By the end of production, did you feel like you’d gotten a hang of it all?
Yes, for sure. I think it took like three or four episodes and then it started to feel like home.
What was it like working with Gina in the first season?
Working with Gina has been an incredible experience. I’ve learned so much from communicating. Watching the way she talks with directors, the cast, and the crew members, she’s such a class act. I feel really blessed to be a fly on the wall when I walk into a scene and just watch the way she interacts and deals with things. I’m such a Jersey girl and I’ll just say exactly what’s on my mind and I spit it out there, and if you have better argument, tell it to me and I’ll change my mind as soon as I realize I’m wrong, but in the meantime I’m going to go to the mat with you. But she has perfected this effortless way of communicating and making sure everyone feels heard and that their opinions are valued and at the same time being able to communicate her own needs. It’s truly a wondrous skill. And I’ve learned a lot about acting. She’s a great actress and she’s so fun to play with, and we have a really great rapport. I just love her.
Were you a fan of Suits before getting the script?
I knew about Suits and I liked the show, but I have an 8-year-old and only so many hours in a day, so I hadn’t really watched it consistently. So, I was really excited for the opportunity, once I was cast on Pearson, to have an excuse to sit down and really binge-watch a bunch of Suits. I like the pacing. I really like the actors. And I just thought it was always really smart. I like the sleek, sexiness of it. It’s got a very particular flavor that you can’t find in every ice-cream shop, so I was happy to dive in.

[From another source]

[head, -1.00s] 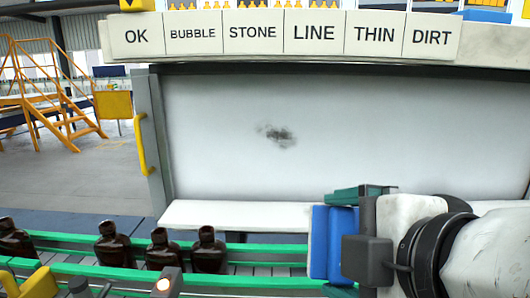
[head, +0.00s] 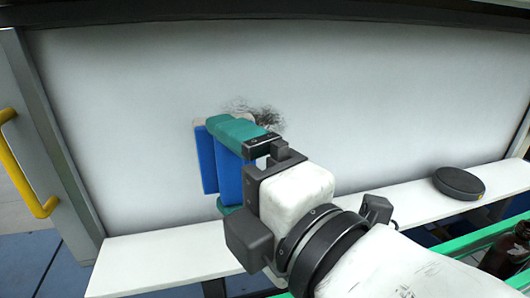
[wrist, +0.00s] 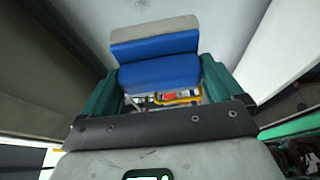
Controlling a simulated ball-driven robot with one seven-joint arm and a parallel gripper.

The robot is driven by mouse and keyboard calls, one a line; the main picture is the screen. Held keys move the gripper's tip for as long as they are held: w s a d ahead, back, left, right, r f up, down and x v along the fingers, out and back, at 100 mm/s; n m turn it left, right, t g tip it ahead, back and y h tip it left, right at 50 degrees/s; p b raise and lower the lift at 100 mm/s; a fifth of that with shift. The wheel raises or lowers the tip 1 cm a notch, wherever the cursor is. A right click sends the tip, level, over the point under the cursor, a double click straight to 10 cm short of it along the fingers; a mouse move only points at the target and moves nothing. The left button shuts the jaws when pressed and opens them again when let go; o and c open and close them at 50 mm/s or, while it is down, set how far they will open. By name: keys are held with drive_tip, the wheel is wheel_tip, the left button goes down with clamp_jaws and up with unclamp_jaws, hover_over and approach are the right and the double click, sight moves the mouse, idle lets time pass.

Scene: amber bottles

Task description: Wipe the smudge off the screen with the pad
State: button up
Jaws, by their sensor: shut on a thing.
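The screen (head: 380,100) is a wide pale panel with a dark frame. The smudge (head: 262,112) is a dark grey, streaky patch on it, partly hidden behind my gripper. My gripper (head: 226,170) has teal fingers shut on the pad (head: 207,160), a blue block with a grey face. In the wrist view the pad (wrist: 158,68) sits between both fingers, its grey face (wrist: 155,28) pointing away from the palm. In the head view the pad is in front of the screen, left of and below the smudge. I cannot tell whether it touches the screen.
A white ledge (head: 150,262) runs below the screen, with a black round disc (head: 458,182) on its right part. A yellow handle (head: 28,170) is at the left frame. A dark bottle (head: 506,250) stands by the green rail (head: 480,238) at lower right.

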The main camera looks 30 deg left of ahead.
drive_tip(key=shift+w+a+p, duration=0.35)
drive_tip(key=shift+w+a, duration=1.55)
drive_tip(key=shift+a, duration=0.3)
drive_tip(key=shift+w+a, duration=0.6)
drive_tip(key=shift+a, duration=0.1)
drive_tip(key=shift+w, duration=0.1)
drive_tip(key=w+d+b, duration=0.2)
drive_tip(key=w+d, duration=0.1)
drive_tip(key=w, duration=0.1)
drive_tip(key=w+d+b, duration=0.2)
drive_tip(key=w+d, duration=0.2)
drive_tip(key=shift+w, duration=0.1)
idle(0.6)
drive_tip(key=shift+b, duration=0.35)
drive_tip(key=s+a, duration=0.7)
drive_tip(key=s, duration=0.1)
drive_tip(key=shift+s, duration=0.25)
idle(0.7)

In the backdoor pilot, a lot was made of the fact that Keri was born and raised in Chicago. How does that affect what she’s willing to do for Mayor Bobby Novak?
There’s a lot of loyalty in Chicago. So much of Chicago politics is centered on who’s loyal to whom and for what reasons. Being a Jersey girl myself and growing up around a lot of blue-collar people — my dad wasn’t blue-collar; my dad is a rehab counselor, but we were not wealthy by any means — I understand that world and I feel that I can relate to Keri in that way, and I see that in Chicago, her loyalty is really, really in her blood. Once somebody makes their way into her heart as a friend, as a confidant, as somebody she’s like, “I’ll go to the mat for you. I believe in you.” It’s really hard to break that off. She really, really believes in Bobby, and she believes in herself, so she’s willing to do whatever she needs to without compromising, well sometimes to her own detriment, in order to help the people she believes in succeed.

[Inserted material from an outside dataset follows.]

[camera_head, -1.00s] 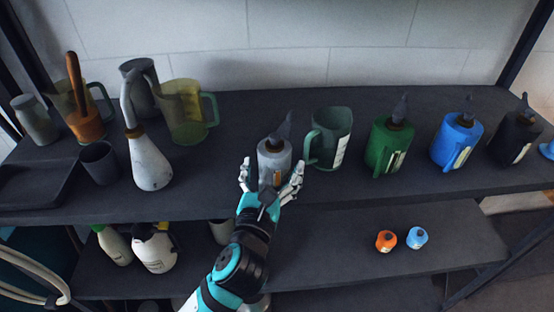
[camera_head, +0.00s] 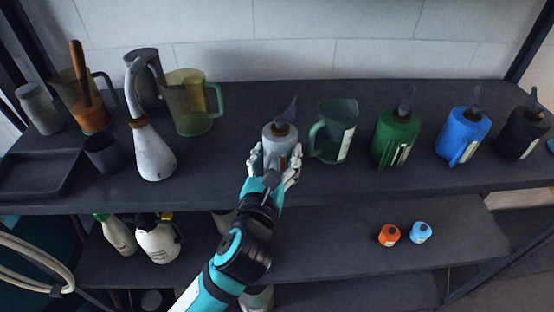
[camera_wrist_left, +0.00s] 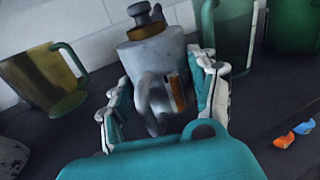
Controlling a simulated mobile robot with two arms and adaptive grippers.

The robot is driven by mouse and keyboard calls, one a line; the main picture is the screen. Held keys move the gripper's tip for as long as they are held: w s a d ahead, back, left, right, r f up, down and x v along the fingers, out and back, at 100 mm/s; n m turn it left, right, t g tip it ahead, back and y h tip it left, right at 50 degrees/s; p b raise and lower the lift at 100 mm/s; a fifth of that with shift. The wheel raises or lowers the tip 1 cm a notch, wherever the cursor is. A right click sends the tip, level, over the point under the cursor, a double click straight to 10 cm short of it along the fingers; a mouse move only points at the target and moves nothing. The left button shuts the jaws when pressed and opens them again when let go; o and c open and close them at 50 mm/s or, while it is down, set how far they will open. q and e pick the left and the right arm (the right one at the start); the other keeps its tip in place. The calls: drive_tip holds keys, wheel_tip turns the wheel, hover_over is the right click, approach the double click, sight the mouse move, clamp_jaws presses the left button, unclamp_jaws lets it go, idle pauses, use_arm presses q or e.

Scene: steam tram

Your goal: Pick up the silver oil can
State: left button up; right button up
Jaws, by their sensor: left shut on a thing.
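The silver oil can (camera_head: 280,137) stands upright on the upper dark shelf. It has a dark spout and a brown collar on top. My left gripper (camera_head: 274,162) is shut on the can, with one finger on each side of its body. In the left wrist view, the silver can (camera_wrist_left: 155,55) with its handle and an orange-and-white label stands between the fingers of my left gripper (camera_wrist_left: 163,100). The can's base is partly hidden by the gripper. My right gripper is not in view.
A green jug (camera_head: 335,130) stands close to the can's right. Green (camera_head: 396,138), blue (camera_head: 462,135) and black (camera_head: 520,135) cans stand farther right. A white long-necked can (camera_head: 152,152) and a yellowish jug (camera_head: 190,105) stand left.

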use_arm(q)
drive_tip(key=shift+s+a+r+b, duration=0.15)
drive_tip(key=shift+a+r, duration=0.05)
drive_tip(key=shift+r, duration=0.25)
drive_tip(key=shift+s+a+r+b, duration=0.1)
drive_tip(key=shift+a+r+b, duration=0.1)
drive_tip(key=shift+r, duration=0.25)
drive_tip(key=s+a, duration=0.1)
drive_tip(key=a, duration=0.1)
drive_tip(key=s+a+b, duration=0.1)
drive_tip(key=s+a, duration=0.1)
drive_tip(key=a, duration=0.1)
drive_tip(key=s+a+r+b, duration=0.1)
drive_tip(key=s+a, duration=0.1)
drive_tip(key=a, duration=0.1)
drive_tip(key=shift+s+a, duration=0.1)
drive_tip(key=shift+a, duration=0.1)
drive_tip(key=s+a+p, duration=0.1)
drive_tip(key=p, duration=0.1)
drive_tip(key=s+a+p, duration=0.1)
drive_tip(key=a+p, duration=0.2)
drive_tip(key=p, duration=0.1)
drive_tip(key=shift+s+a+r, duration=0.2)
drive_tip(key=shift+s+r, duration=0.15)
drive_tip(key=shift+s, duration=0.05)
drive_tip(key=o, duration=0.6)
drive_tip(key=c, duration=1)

There’s tension between her and Jessica. How does she feel about Jessica coming to work for the mayor and how their relationship develops?

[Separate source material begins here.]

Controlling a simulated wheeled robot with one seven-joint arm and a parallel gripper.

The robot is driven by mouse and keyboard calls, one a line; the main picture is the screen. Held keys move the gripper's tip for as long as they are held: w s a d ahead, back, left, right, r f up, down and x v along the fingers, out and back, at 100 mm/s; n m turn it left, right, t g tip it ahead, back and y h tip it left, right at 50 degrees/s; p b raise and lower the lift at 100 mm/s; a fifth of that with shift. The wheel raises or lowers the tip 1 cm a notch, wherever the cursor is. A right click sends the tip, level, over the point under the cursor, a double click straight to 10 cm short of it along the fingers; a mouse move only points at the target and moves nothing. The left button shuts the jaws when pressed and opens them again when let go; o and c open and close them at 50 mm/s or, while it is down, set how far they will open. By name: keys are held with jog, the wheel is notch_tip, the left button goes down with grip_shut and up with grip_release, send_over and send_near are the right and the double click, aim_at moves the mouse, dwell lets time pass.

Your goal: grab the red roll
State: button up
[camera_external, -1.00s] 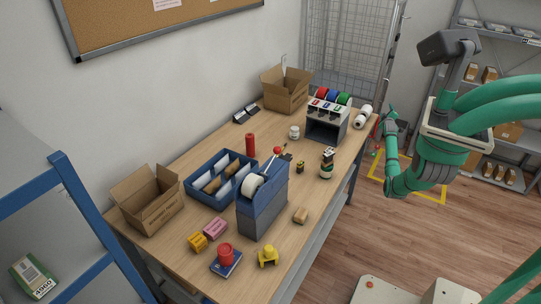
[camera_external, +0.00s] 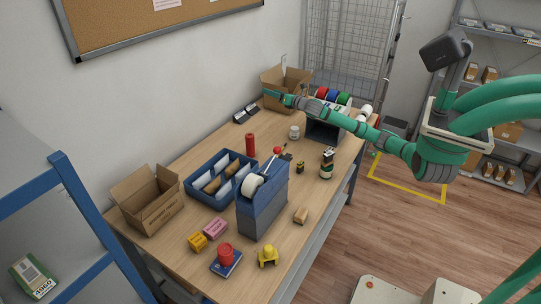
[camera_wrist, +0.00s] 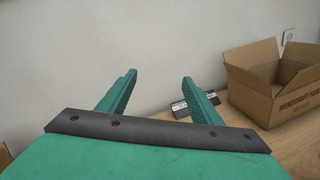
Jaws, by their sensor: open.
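A red roll (camera_external: 321,92) sits at the left of a row with a blue and a green roll on top of the grey-and-white dispenser (camera_external: 327,124) at the table's far end. An upright red cylinder (camera_external: 250,145) stands behind the blue tray, and a round red item (camera_external: 225,254) sits on a blue book at the front. I cannot tell for certain which is meant. My gripper (camera_external: 268,94) is left of the dispenser, near the back cardboard box. In the wrist view my gripper (camera_wrist: 159,77) is open and empty, with no red thing visible.
An open cardboard box (camera_external: 284,95) stands at the back; it also shows at right in the wrist view (camera_wrist: 252,95). A blue tray (camera_external: 196,189), a tape dispenser (camera_external: 262,205) and a front cardboard box (camera_external: 150,205) occupy the table. Small items lie between them.

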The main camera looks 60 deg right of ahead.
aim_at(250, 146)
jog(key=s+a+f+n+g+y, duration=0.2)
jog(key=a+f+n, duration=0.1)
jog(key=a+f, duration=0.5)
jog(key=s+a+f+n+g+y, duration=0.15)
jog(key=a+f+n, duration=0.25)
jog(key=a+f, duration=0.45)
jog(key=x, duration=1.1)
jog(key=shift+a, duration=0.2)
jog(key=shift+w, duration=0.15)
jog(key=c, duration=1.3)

Keri’s incredibly frustrated Jessica has been brought in for several reasons. The first being, Keri was successful in getting Jessica Pearson disbarred. Having somebody come in to work for you who you know doesn’t like you because you disbarred them does not create a super healthy working environment. That’s one of the reasons.
Another reason is that Jessica has been brought in by the mayor for some unknown reason and that complicates her relationship with the mayor because there’s a trust there that has been destabilized because she realizes he’s got something else going that she doesn’t know about. Here’s this woman that technically now works for Keri but actually won’t listen to anything Keri has to say, won’t do what she is asking her to do. Jessica goes rogue and does her own thing all the time, creating more of a mess for Keri — well, Keri thinks she’s cleaning up messes, but Jessica is actually fixing things.
Having to wrestle with another strong individual who’s got good ideas, who’s very capable, and stubborn as well, they’re butting heads a lot and Keri doesn’t really know what to do because she can’t fire her. So, what’s she going to do? She has to find a way to make it work. Throughout the course of the season, that’s something that we see — the way that these two people connect with each other when they find out that they need each other and that need creates an opening for vulnerability and loyalty, which again, is something that’s very important for Keri.
There’s a moment in the trailer where Jessica says Keri has a lot to learn about being a lawyer. Can we expect Jessica to help Keri become a better lawyer?
It’s true, it really does set up part of what their relationship is going to be. Keri says, “You have a lot to learn about the way things are done in Chicago,” which is true. Jessica does. And Jessica says, “You have a lot to learn about being a lawyer,” which is true. Keri is 33 and she’s in a position she was never expected to be in so soon and has a lot of responsibility, and it’s a lot to juggle. She’s doing her best, and she’s doing quite well, but yes, there is a lot for Keri to learn about things that aren’t always so black and white.
Pearson premieres Wednesday, July 17 at 10 p.m. on USA Network.